● Instruction
Below are some records. Pull every line that contains the word "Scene".

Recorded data
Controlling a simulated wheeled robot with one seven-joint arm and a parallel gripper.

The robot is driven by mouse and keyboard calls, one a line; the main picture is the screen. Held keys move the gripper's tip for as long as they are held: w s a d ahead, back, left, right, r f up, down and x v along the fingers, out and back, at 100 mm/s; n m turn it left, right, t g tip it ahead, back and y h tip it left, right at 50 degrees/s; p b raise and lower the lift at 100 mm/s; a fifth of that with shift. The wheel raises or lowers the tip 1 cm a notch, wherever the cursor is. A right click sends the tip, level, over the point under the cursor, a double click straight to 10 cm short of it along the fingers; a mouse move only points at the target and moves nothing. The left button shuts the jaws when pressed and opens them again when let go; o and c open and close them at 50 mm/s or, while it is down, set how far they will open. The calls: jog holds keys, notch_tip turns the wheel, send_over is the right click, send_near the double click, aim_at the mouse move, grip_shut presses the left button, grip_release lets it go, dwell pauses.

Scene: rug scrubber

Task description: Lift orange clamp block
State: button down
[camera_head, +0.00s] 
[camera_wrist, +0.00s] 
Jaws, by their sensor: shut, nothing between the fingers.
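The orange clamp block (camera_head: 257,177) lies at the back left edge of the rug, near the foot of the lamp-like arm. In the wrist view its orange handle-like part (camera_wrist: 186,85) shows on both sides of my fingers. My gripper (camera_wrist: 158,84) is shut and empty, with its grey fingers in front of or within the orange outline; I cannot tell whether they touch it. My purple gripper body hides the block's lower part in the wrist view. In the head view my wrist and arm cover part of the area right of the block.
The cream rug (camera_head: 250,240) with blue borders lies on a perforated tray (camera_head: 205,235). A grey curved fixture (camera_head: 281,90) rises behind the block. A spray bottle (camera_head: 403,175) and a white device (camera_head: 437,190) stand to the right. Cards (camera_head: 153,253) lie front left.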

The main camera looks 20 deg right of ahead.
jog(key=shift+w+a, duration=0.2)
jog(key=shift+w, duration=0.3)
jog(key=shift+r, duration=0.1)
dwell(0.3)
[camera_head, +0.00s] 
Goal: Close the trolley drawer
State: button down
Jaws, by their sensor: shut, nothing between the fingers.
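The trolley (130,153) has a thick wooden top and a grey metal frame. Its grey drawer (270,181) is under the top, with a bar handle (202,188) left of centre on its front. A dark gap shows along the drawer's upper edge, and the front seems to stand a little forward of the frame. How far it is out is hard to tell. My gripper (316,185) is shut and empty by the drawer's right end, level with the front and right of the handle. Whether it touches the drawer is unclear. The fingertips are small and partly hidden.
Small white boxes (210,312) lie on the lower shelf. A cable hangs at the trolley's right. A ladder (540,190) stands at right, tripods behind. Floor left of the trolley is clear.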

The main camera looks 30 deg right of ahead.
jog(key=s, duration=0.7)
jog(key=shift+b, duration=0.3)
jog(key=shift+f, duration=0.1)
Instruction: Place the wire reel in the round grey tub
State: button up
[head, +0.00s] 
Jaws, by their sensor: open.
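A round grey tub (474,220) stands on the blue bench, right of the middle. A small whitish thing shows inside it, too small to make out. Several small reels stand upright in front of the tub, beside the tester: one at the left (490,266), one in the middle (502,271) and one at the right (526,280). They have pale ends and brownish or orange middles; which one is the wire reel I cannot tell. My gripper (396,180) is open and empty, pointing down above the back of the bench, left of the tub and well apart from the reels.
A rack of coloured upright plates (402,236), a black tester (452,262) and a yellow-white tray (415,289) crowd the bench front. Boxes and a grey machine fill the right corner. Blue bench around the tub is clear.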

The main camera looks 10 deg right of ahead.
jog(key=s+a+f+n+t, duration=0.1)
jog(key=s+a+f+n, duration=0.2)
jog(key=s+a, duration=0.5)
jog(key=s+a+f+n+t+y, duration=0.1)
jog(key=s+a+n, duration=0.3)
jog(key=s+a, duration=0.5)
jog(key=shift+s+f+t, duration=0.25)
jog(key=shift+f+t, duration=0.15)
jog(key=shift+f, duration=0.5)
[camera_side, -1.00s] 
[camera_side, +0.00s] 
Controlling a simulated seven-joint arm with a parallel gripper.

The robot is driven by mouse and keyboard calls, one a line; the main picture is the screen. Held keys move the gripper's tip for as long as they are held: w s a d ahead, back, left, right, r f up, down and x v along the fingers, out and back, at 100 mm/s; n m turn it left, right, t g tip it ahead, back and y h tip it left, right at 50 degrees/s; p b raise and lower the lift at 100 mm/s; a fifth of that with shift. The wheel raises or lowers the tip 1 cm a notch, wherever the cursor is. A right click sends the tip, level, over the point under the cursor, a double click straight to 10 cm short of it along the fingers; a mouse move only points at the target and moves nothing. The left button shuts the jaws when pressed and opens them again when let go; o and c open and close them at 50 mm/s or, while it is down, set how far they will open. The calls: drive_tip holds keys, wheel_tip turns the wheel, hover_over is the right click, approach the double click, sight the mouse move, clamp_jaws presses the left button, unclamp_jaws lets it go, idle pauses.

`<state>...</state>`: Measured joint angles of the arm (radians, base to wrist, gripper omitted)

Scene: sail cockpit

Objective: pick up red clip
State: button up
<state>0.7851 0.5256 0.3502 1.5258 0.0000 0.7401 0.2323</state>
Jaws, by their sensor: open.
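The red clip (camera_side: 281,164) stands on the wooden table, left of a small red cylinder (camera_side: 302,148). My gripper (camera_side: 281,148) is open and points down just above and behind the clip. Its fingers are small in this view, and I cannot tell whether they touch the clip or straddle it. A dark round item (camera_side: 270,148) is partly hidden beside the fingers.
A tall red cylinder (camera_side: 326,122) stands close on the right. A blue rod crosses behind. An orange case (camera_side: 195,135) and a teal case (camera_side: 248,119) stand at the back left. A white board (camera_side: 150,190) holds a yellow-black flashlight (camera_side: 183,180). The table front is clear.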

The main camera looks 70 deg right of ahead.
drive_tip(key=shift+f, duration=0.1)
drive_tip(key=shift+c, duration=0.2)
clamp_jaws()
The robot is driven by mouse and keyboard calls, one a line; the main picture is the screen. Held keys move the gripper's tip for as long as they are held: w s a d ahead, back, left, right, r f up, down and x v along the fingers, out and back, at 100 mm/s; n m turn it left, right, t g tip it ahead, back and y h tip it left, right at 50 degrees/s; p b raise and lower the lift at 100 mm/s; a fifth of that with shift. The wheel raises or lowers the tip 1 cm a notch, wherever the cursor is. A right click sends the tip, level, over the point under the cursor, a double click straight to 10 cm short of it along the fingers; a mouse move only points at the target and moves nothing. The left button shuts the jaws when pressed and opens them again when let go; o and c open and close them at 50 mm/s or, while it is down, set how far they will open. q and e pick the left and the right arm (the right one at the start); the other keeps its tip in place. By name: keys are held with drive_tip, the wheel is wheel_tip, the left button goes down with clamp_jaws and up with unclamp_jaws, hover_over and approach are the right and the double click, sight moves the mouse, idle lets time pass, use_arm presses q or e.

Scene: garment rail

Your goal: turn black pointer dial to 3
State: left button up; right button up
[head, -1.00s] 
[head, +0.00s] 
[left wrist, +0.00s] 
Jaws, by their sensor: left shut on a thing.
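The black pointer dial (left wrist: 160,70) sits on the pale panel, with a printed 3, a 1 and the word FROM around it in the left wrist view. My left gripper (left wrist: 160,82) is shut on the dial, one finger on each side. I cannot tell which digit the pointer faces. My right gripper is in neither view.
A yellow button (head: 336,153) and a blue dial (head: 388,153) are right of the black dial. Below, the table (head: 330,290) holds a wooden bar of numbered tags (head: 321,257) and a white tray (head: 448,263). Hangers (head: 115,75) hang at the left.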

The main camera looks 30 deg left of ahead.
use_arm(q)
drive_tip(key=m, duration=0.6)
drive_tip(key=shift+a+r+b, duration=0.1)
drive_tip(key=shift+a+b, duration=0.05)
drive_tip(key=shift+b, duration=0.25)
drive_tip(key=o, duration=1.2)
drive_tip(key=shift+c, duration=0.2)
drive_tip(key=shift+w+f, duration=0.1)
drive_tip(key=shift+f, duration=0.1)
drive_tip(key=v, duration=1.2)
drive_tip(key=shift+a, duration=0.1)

● Task answer
Scene: rug scrubber
Scene: sail cockpit
Scene: garment rail

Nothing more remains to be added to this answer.